## Begin

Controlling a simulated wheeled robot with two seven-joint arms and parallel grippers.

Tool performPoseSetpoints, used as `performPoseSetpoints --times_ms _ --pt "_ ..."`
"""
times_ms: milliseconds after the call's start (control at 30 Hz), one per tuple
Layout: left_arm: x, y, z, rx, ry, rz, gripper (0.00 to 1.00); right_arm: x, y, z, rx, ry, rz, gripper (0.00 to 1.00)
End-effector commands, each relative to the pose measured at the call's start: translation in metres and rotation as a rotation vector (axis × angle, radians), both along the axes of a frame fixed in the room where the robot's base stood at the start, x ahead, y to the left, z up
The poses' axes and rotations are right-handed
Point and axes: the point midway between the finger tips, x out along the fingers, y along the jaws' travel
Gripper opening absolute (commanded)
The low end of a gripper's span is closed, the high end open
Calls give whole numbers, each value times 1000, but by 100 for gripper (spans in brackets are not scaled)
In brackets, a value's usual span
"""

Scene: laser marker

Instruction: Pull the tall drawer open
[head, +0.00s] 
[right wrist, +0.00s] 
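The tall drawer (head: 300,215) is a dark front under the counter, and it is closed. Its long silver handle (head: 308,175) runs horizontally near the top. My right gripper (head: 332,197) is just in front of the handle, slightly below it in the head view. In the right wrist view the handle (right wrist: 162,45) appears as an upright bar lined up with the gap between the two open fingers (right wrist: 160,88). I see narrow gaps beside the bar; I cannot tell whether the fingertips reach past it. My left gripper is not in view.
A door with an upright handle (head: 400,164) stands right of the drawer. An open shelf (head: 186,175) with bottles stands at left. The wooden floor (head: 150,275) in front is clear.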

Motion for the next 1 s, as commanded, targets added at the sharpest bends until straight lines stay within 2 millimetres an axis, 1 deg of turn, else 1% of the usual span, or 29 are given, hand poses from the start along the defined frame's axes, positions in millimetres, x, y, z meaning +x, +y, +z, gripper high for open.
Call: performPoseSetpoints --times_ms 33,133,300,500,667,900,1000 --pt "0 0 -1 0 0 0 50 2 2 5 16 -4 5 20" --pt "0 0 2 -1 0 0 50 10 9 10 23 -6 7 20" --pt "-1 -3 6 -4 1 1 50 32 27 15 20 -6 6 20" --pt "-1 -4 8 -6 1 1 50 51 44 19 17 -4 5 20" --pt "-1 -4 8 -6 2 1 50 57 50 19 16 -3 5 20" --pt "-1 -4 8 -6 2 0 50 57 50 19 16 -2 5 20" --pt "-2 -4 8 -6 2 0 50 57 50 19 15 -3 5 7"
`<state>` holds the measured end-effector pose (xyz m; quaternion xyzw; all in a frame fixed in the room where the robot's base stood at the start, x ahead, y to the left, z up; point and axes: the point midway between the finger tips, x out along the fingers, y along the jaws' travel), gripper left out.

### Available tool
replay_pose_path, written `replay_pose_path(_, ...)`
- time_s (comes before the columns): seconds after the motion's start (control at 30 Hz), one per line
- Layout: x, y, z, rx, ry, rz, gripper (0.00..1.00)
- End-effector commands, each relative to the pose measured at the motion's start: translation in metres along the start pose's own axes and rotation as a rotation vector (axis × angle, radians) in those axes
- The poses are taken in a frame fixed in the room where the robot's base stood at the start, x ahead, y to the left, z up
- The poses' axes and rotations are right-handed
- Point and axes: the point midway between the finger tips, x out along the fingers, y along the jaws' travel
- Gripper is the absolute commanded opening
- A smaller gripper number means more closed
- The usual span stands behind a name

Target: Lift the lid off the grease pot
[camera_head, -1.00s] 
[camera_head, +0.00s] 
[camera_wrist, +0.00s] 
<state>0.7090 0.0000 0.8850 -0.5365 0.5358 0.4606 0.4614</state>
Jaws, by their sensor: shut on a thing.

## End

> To be done
Only the lines from the one bearing "[right wrist, +0.00s]" through the one bearing "Motion for the" should be repeated, exactly as given.

> Completed exercise
[right wrist, +0.00s] 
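The tall drawer (head: 300,215) is a dark front under the counter, and it is closed. Its long silver handle (head: 308,175) runs horizontally near the top. My right gripper (head: 332,197) is just in front of the handle, slightly below it in the head view. In the right wrist view the handle (right wrist: 162,45) appears as an upright bar lined up with the gap between the two open fingers (right wrist: 160,88). I see narrow gaps beside the bar; I cannot tell whether the fingertips reach past it. My left gripper is not in view.
A door with an upright handle (head: 400,164) stands right of the drawer. An open shelf (head: 186,175) with bottles stands at left. The wooden floor (head: 150,275) in front is clear.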

Motion for the next 1 s, as commanded, targets added at the sharpest bends until straight lines stay within 2 millimetres an axis, 1 deg of turn, else 1% of the usual span, or 29 are given, hand poses from the start along the defined frame's axes, positions in millimetres, x, y, z meaning +x, +y, +z, gripper high for open.

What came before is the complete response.